The vacant building was demolished following a fire in January. Some hold up its destruction as evidence of the over-exposure — and ultimate destruction — of graffiti spots, in part because of Instagram. Although Jurne thinks it's inevitable that spots will get blown up, he does concede that some on Instagram lack proper graffiti etiquette. "They'll say, 'This new spot on so-and-so street is dope. You should check it out.' You shouldn't put that out there."
"Jurne's House was definitely a shame," GATS wrote. "I've never seen such a pristine yard. He spent years painting that building in secret. Once photos of it popped up on the Internet, the search was on.

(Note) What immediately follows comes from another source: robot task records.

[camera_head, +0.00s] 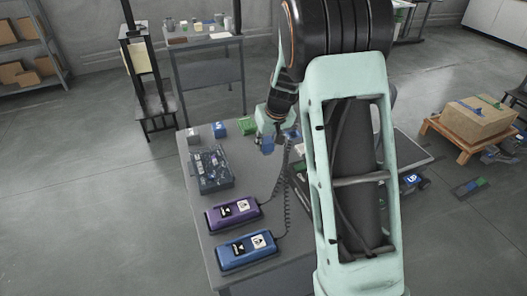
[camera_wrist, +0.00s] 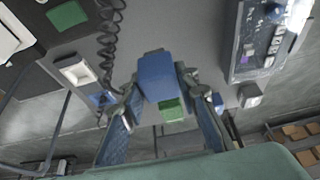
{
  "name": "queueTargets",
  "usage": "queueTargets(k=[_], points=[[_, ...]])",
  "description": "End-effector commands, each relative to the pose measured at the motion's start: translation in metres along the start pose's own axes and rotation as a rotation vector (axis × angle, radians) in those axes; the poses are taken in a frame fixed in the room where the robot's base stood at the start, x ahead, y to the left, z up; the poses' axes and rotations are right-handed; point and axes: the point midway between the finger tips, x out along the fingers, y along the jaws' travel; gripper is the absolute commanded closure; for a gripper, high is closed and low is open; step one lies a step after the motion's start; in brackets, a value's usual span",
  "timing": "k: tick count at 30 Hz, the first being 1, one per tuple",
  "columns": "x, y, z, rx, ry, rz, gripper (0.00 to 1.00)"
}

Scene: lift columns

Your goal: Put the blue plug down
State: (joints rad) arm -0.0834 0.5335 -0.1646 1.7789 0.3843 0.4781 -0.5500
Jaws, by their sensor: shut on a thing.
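The blue plug (camera_head: 267,146) is held in my gripper (camera_head: 267,138) above the far part of the grey table (camera_head: 197,169). In the wrist view, the plug (camera_wrist: 155,77) sits between the two fingers of my gripper (camera_wrist: 160,82), which are shut on it. A green block (camera_wrist: 172,109) shows just beyond the plug there. I cannot tell from these views how high the plug is above the table.
A blue block (camera_head: 219,129), a green block (camera_head: 247,126) and a grey block (camera_head: 193,136) stand along the table's far edge. A circuit box (camera_head: 212,170), a purple device (camera_head: 232,214) and a blue device (camera_head: 246,250) lie nearer. A coiled cord (camera_head: 286,190) runs beside them.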

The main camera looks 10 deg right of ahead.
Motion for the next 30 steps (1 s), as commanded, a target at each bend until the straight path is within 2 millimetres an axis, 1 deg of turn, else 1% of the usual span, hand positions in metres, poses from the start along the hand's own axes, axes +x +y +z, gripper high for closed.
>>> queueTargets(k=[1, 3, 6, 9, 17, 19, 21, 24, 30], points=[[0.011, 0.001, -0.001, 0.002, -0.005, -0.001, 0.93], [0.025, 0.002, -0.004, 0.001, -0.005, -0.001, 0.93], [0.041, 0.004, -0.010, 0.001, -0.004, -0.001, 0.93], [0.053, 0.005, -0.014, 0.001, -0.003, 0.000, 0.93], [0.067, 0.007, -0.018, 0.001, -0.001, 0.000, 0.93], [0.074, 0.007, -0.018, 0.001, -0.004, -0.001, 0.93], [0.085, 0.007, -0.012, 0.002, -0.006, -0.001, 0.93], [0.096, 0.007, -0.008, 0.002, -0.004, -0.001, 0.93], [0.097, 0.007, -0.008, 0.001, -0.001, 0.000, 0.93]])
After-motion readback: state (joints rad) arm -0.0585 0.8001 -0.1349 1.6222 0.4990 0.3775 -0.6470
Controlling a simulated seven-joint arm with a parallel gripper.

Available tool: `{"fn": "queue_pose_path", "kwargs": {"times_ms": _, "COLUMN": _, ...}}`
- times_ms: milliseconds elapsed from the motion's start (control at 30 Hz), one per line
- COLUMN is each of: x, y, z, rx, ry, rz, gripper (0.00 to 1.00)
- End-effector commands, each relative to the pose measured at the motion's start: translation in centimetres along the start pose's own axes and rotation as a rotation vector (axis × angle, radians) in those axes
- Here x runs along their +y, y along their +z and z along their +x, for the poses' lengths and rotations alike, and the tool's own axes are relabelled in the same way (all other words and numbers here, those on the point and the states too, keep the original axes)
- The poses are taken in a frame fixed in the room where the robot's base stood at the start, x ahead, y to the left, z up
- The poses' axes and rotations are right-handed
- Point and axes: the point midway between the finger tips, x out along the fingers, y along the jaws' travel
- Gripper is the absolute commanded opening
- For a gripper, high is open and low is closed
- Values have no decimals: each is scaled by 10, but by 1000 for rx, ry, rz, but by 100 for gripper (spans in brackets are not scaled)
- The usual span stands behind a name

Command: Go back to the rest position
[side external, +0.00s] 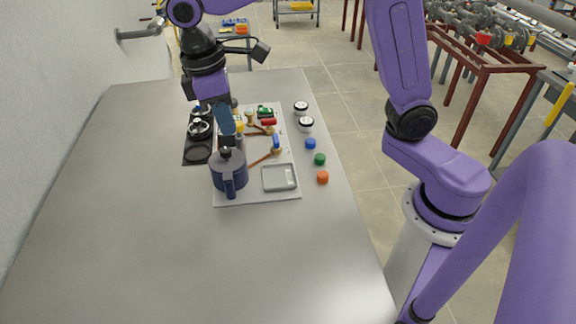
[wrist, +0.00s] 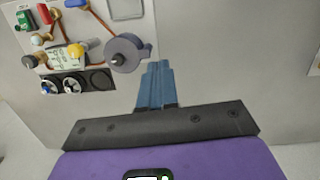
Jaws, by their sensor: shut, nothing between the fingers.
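The side view alone does not show that gap clearly.
The board carries copper-coloured pipes, small valves and a grey square tray (side external: 280,178). A black strip (side external: 198,152) with round recesses lies to its left. Blue, green and orange caps (side external: 322,177) lie to its right. The table (side external: 130,220) is bare at the front and left.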

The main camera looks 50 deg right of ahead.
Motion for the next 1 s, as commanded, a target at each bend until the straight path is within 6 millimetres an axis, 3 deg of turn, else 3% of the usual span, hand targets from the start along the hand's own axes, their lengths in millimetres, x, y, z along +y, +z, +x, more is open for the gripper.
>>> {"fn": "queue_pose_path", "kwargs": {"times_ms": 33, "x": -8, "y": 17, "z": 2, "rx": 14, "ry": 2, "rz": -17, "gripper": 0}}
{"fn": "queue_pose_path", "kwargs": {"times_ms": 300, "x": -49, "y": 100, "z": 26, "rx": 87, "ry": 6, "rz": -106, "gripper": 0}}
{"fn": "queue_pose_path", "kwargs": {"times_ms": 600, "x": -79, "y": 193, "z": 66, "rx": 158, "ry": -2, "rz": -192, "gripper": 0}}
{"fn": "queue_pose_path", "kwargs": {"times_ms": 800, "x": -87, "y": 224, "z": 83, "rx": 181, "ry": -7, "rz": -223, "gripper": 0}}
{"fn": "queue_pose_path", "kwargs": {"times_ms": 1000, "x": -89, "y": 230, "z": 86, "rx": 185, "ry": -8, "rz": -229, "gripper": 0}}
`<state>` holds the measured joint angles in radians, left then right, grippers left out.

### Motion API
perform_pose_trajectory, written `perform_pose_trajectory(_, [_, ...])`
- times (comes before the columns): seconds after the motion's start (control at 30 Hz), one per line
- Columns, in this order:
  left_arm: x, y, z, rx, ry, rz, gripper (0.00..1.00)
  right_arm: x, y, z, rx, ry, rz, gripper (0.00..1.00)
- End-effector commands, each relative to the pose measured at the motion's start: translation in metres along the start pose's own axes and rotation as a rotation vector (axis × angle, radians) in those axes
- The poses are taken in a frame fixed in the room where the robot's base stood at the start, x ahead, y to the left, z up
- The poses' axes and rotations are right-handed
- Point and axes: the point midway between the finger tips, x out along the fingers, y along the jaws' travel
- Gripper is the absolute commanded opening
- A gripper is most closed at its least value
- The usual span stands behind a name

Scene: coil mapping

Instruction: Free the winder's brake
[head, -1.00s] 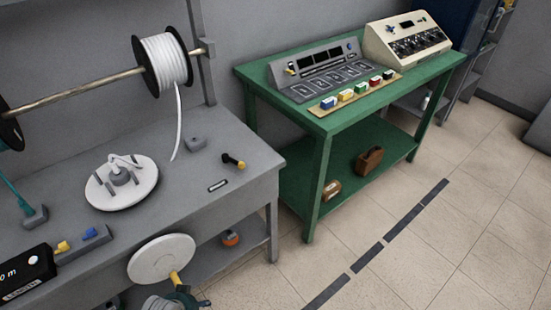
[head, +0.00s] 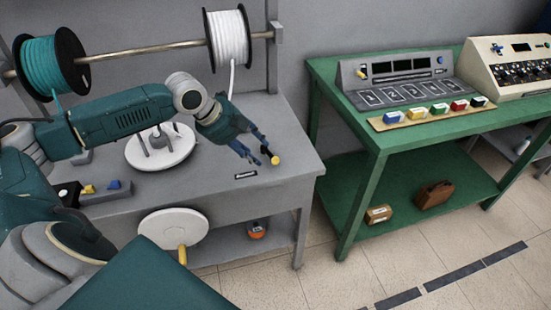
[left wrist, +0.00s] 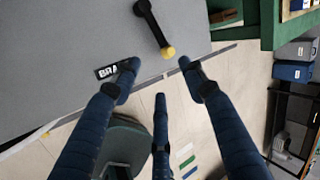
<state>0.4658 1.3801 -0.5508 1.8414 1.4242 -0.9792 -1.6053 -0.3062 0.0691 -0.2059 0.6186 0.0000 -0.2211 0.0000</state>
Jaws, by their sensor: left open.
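The brake lever (head: 271,155) is a short black arm with a yellow knob near the right end of the grey bench top. A dark label (head: 246,176) lies just in front of it. In the left wrist view the lever (left wrist: 149,20) shows with its yellow knob towards my fingers, and the label (left wrist: 108,71) reads "BRA", the rest hidden by a finger. My left gripper (head: 257,156) is open, its blue fingers close beside the lever. The wrist view shows the knob just beyond the spread fingertips (left wrist: 158,74), with nothing gripped. My right gripper is out of view.
The winder's white disc (head: 136,151) lies on the bench behind my arm. A white crank wheel (head: 172,226) with a yellow handle sits at the bench front. Teal (head: 48,66) and white (head: 231,38) spools hang on a rod above. A green table (head: 362,131) stands to the right.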

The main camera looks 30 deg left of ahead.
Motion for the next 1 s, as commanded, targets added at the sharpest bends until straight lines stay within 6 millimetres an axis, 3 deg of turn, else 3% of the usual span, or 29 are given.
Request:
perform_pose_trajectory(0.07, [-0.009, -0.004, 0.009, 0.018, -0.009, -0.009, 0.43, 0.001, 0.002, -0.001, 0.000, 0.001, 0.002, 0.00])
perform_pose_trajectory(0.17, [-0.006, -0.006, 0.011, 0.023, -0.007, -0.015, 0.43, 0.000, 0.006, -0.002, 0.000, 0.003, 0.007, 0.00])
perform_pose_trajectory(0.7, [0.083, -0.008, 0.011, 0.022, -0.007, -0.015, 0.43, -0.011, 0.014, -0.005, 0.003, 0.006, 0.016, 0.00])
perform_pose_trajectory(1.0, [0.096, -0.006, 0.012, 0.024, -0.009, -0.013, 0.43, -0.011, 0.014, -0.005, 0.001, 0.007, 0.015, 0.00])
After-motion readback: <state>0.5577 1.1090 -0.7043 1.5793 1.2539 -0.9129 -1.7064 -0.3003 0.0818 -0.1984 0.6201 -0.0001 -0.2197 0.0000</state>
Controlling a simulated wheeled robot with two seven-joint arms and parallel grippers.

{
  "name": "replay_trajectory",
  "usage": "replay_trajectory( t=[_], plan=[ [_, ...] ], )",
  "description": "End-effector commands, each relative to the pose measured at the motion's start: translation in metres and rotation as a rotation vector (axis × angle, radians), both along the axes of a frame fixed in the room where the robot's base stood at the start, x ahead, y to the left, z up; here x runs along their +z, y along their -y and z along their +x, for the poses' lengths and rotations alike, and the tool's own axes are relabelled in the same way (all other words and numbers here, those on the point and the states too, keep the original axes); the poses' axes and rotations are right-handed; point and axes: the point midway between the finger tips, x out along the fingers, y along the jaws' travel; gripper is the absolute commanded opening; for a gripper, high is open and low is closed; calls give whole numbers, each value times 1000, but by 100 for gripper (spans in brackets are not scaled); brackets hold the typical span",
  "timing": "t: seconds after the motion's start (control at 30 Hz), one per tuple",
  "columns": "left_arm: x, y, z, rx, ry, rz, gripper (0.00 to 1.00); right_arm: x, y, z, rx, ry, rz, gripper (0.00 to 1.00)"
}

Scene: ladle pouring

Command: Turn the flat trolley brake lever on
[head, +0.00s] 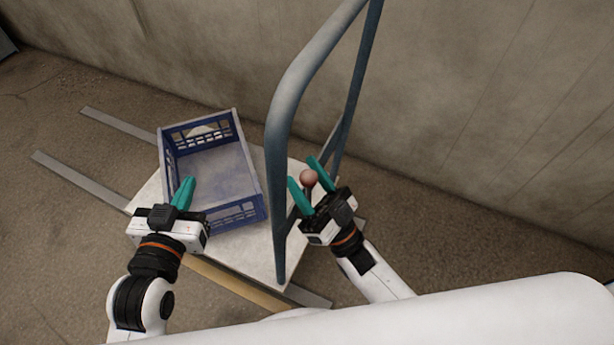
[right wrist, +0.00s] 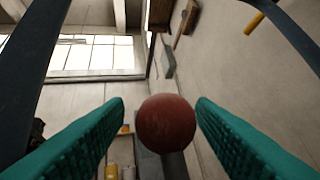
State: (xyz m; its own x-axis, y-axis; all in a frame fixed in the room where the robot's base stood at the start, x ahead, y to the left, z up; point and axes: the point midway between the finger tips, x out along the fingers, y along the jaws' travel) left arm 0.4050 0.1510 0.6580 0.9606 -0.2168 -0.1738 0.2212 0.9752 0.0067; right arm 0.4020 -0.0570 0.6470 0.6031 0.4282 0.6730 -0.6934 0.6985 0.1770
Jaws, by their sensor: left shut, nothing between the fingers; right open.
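The brake lever shows as a reddish-brown ball knob (head: 309,179) beside the trolley's blue-grey handle frame (head: 279,130). The flat trolley's pale deck (head: 265,255) lies below. My right gripper (head: 306,171) is open, with one teal finger on each side of the knob. In the right wrist view the knob (right wrist: 167,123) sits between the two fingers, with a visible gap on the left; I cannot tell whether the right finger touches it. The lever's shaft is mostly hidden. My left gripper (head: 184,192) is shut and empty, over the near left of the deck.
A blue crate (head: 262,190) stands on the deck, just beyond my left gripper. The handle frame rises between my two grippers. A concrete wall (head: 480,90) runs along the back and right. Metal strips (head: 75,178) lie on the floor at left.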

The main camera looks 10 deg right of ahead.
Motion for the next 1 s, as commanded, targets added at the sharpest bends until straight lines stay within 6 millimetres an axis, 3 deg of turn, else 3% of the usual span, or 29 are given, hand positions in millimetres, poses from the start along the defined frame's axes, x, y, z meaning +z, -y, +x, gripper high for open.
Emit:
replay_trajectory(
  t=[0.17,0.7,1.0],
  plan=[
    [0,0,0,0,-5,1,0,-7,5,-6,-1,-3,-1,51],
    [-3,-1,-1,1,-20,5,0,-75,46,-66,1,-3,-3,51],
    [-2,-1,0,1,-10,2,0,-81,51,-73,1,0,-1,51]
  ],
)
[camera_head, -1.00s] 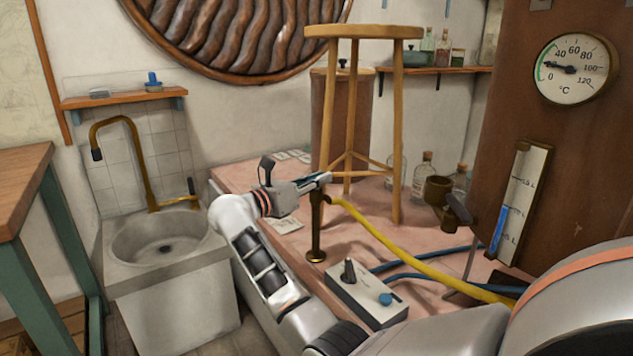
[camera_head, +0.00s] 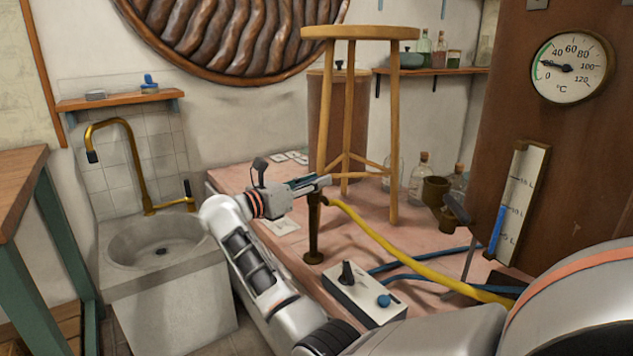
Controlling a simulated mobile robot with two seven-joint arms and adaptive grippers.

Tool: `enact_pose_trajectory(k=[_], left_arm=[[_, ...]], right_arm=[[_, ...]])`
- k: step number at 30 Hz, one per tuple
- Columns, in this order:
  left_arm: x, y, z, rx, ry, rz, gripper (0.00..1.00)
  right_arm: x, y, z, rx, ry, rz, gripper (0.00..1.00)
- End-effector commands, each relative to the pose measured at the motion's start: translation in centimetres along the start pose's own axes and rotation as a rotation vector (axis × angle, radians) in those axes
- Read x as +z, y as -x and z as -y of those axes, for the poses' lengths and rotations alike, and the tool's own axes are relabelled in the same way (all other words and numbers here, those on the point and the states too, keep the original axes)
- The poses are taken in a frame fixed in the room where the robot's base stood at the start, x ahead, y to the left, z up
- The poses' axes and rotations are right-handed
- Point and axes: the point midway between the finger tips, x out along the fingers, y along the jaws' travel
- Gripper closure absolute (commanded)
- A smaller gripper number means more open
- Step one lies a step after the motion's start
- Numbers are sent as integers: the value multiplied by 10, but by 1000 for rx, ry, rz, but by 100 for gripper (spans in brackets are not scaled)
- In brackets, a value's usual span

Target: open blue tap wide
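A brass standpipe (camera_head: 314,232) rises from the pink bench top, with the yellow hose (camera_head: 375,241) running from its upper end. My right gripper (camera_head: 318,184) is at the top of this pipe, seen from the side. A thin bluish strip shows along its fingers; I cannot tell whether it is a tap handle or part of the gripper. Whether the fingers are open or shut is hidden. No clearly blue tap handle shows at the pipe. A blue knob (camera_head: 384,300) sits on the white control box (camera_head: 352,296) beside a black lever. My left gripper is out of view.
A wooden stool (camera_head: 347,110) stands just behind the gripper. Blue hoses (camera_head: 425,256) cross the bench. A brown tank with a dial (camera_head: 572,68) and level gauge (camera_head: 521,200) stands right. The sink (camera_head: 160,243) with a brass faucet (camera_head: 135,160) is left.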

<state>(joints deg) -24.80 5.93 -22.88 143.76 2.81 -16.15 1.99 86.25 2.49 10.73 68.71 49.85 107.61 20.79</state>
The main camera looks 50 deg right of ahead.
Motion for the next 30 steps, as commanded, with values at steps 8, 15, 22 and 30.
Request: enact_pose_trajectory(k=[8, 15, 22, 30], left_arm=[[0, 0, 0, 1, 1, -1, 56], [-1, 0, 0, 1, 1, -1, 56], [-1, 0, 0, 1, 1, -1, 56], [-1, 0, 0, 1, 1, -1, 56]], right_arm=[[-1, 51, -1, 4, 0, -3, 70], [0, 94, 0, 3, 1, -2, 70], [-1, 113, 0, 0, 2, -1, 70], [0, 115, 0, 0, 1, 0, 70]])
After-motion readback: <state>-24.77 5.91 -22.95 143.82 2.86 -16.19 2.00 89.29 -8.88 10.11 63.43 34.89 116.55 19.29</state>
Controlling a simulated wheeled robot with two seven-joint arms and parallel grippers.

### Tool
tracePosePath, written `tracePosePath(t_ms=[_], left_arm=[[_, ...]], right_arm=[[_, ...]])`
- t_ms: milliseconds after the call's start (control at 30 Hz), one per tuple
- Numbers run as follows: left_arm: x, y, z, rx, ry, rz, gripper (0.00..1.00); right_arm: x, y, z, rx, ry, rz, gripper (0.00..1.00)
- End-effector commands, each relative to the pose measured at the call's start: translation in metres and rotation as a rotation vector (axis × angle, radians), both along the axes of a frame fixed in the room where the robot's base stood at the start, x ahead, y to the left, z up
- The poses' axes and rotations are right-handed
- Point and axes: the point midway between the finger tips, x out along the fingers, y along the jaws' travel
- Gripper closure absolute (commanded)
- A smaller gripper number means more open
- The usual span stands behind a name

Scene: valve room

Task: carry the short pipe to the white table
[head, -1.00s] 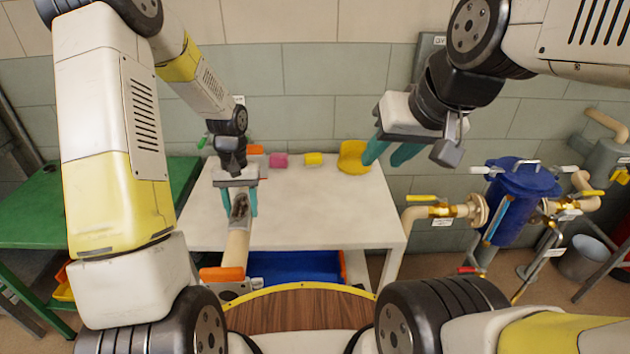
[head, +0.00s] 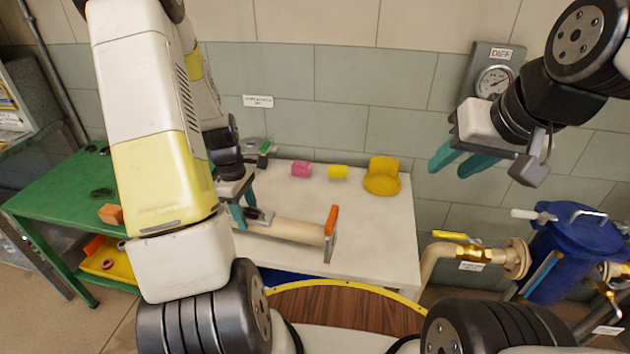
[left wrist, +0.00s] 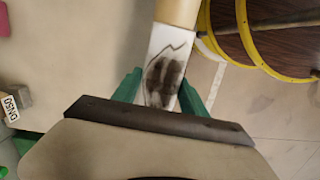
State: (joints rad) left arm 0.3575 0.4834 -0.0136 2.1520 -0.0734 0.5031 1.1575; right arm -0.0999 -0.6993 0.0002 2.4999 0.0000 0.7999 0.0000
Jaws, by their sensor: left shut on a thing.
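The short pipe (head: 290,231) is beige, with an orange-edged flange at its right end. My left gripper (head: 245,204) is shut on its left end, where a pale band with a dark patch shows in the left wrist view (left wrist: 165,75). The pipe lies roughly level, pointing right, over the front left part of the white table (head: 350,210). I cannot tell whether it touches the top. My right gripper (head: 453,163) is open and empty, up to the right of the table, its teal fingers apart.
A pink piece (head: 301,169), a yellow cylinder (head: 338,172) and a larger yellow piece (head: 382,178) stand along the table's back. A green table (head: 60,190) is at left. Brass-valved piping (head: 470,254) and a blue vessel (head: 570,255) are at right. The table's middle is clear.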

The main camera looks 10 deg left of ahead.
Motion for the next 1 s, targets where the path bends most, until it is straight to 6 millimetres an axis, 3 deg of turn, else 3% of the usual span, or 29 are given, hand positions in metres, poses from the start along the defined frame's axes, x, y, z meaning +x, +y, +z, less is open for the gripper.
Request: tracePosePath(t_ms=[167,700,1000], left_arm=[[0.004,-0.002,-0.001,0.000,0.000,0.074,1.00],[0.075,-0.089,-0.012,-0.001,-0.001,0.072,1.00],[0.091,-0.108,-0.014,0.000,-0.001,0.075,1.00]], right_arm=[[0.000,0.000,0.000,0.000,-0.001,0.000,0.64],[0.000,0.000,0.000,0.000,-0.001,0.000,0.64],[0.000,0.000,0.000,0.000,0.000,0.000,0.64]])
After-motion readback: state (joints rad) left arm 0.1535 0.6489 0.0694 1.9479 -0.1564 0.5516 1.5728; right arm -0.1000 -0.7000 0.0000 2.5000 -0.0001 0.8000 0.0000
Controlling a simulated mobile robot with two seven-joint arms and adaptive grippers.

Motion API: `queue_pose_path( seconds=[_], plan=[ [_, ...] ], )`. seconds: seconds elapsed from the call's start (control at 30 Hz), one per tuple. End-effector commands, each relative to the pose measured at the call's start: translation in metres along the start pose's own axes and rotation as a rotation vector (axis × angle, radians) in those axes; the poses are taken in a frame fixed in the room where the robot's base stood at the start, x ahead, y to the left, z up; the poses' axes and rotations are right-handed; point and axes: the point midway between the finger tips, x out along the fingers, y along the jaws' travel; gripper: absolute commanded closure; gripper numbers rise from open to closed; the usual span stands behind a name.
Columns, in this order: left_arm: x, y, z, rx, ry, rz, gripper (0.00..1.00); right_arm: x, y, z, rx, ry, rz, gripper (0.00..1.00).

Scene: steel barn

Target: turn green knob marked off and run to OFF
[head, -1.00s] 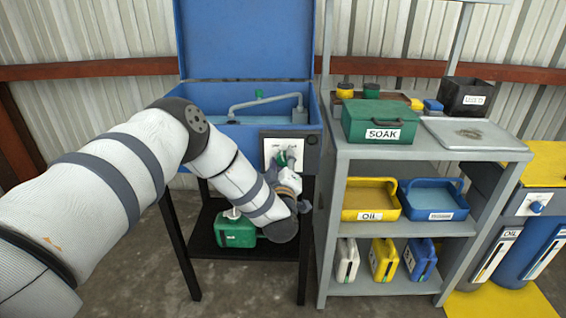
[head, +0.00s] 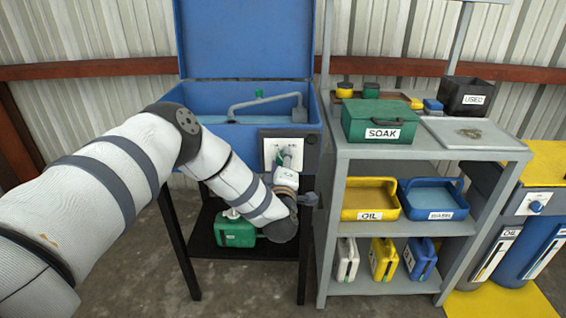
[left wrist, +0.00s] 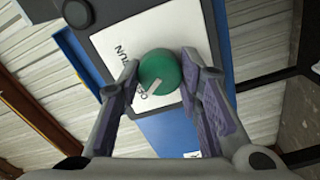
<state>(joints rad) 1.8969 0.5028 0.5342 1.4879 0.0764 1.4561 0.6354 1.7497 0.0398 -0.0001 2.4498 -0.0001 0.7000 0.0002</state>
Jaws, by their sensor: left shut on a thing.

"I'm a little frustrated that places that used to run for years now only last a week or less due to Instagram culture and posting locations," he continued. "Hidden space used to be very elite. A select few would find and work in an abandoned building and only share the location with a handful of other graffiti artists who had earned their respect."
Few, if any, writers in the Bay Area are as visible as Mike. His YouTube video, "A Mile in Mike's Shoes," includes news footage of his name on the old eastern span of the Bay Bridge, shots of him tagging walls during the day as pedestrians and cars pass by, and images of him standing on a narrow ledge several stories high, spray-painting the Hibernia Bank Building's central dome in San Francisco. He's rightfully earned a reputation for being everywhere — including secluded spots.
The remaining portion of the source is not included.